11 de diciembre de 2005

Reflexionen aus dem beschädigten Leben


Justo ese era el subtítulo de un libro de Theodor W. Adorno, fechado en 1951: Minima Moralia -- Reflexiones de la vida deteriorada. Allí, como en otros futuros lugares, T. Adorno dejaría constancia de esa idea que recorrió, con dolor, con malestar, una parte importante de la Alemania de postguerra: el imposible de escribir poesía después de Auschwitz.

Decía Adorno:

Escribir un poema después de Auschwitz es un acto de barbarie, y eso mismo impide darse cuenta de por qué se ha hecho imposible escribir poesía después de Auschwitz.

En un lúcido ensayo de 1990, Günter Grass hace una detallada reflexión sobre el impacto que la idea condensada por Adorno después de la guerra tuvo para una generación que, como él, apenas comenzaba a recorrer el camino de la literatura.

Dice:

Se había acabado, pues, el delicado intimismo. Adiós a las floridas e hinchadas metáforas de genitivio, adiós a las ambientaciones indefinidas a lo Rilke y al esmerado tono literario camerístico. La ascesis significaba desconfianza hacia las musiquillas, hacia las intemporalidades líricas de los místicos de la naturaleza que se dedicaban a cuidar sus jardincillos en los años cincuenta y --con rima o sin ella, con sentido o sin él-- proporcionaban a los libros de texto escolares la coartada idónea para mantener la neutralidad. Pero la ascesis signficaba también definir la posición de uno mismo. Ese fue más o menos el momento en el que tomé partido, en el que, durante la virulenta disputa entre Sartre y Camus, me decidí por Sísifo, el que hace rodar interminablemente la piedra.

Hoy, a tantos años de distancia, uno tienen la tentación de preguntarse, ¿Qué cosas nos deja Auschwitz, Treblinka, Sobibór?

Me gustaría pensar que la respuesta es múltiple. Me gustaría pensar que uno de los caminos que nos devela es, puede ser, una lección mínima para este principio de siglo XXI donde tantos sueños caducos de la mordernidad intentan revivir: la racionalidad de un sistema político puede ser el preámbulo del horror. O dicho de otra forma: la aparente bondad de los sistemas políticos y sociales no los protege en sí mismos, de la inequidad del poder, del desmesurado costo que puede ocasionar a los grupos humanos que esa racionalidad etiquete de enemigos.

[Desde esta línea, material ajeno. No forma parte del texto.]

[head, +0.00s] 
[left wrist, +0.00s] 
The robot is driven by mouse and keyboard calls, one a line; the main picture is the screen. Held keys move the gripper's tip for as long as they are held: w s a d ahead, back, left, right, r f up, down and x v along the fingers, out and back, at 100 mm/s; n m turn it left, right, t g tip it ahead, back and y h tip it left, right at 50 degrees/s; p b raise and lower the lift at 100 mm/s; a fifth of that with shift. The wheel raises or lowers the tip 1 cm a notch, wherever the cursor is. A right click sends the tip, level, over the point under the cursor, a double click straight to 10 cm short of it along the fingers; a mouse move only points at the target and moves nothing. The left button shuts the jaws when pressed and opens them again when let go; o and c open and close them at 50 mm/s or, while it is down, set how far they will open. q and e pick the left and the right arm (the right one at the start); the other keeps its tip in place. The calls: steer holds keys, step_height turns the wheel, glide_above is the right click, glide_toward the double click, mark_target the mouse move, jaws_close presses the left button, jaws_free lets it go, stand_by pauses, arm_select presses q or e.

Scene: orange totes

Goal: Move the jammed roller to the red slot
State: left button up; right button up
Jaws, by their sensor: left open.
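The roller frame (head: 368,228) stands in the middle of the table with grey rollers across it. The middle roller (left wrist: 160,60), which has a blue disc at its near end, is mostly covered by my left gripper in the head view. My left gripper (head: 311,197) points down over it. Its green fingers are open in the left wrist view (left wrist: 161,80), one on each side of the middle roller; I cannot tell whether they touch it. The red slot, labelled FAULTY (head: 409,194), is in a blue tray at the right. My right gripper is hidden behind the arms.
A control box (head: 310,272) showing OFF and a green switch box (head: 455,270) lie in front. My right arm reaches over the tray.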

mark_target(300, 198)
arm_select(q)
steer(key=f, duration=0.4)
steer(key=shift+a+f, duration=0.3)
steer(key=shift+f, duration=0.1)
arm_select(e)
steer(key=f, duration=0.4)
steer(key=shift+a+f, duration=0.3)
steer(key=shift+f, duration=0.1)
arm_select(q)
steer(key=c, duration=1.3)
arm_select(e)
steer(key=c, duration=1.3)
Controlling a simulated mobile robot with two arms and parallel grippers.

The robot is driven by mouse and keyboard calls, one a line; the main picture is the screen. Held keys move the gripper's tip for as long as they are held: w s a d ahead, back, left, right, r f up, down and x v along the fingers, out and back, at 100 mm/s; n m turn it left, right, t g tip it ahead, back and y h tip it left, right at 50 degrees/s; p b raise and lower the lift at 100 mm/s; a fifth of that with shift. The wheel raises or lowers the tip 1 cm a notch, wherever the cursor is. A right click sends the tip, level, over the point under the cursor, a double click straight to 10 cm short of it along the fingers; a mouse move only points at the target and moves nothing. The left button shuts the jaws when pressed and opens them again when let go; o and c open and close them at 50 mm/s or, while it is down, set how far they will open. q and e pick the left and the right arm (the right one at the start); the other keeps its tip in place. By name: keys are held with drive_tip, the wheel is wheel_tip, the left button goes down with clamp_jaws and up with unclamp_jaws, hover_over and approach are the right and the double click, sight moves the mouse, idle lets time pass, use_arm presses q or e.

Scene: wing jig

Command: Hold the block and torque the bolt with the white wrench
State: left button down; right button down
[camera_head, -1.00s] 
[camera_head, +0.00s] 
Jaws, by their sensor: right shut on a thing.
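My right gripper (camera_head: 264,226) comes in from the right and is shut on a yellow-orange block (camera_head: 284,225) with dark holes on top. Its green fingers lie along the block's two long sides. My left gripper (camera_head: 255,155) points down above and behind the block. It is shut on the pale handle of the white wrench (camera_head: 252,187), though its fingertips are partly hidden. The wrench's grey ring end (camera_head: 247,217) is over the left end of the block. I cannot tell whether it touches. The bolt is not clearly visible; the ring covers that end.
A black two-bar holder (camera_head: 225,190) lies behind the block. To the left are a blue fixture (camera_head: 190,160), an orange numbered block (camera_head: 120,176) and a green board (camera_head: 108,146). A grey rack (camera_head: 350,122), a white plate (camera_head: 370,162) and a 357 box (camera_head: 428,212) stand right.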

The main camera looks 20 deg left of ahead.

Comprender esa lección del siglo XX no termina por ser, sin embargo, algo del todo tranquilizador. No nos salva. De tanto en tanto llegan noticias de grupos adolescentes que, adormilados por la estupidez, son capaces de reclamar el cínico "espacio vital" que alimentó el delirio hitleriano. O revisiones desprovista de todo contexto en el que peligrosos racionalistas, fanáticos de la historia, intentan disminuir la magnitud del horror de los campos de concentración en estadísticas que recuerdan una lección de mal cálculo algebráico, como es el caso de este ejemplo paranoide .

Por eso, es preciso considerar que Auscwitz, Treblinka, Sobibór nos dicen algo más: El horror pasa de moda. Pero vuelve.

Es allí, precisamente, donde pareciese que tiene algún sentido recordar a Sísifo, donde comprender el tormento de la piedra, del esfuerzo, de la pérdida y, luego, el nuevo esfuerzo, se convierte en una hermosa metáfora para algo que (no sin pudor) uno quizá podría llamar un imperativo ético.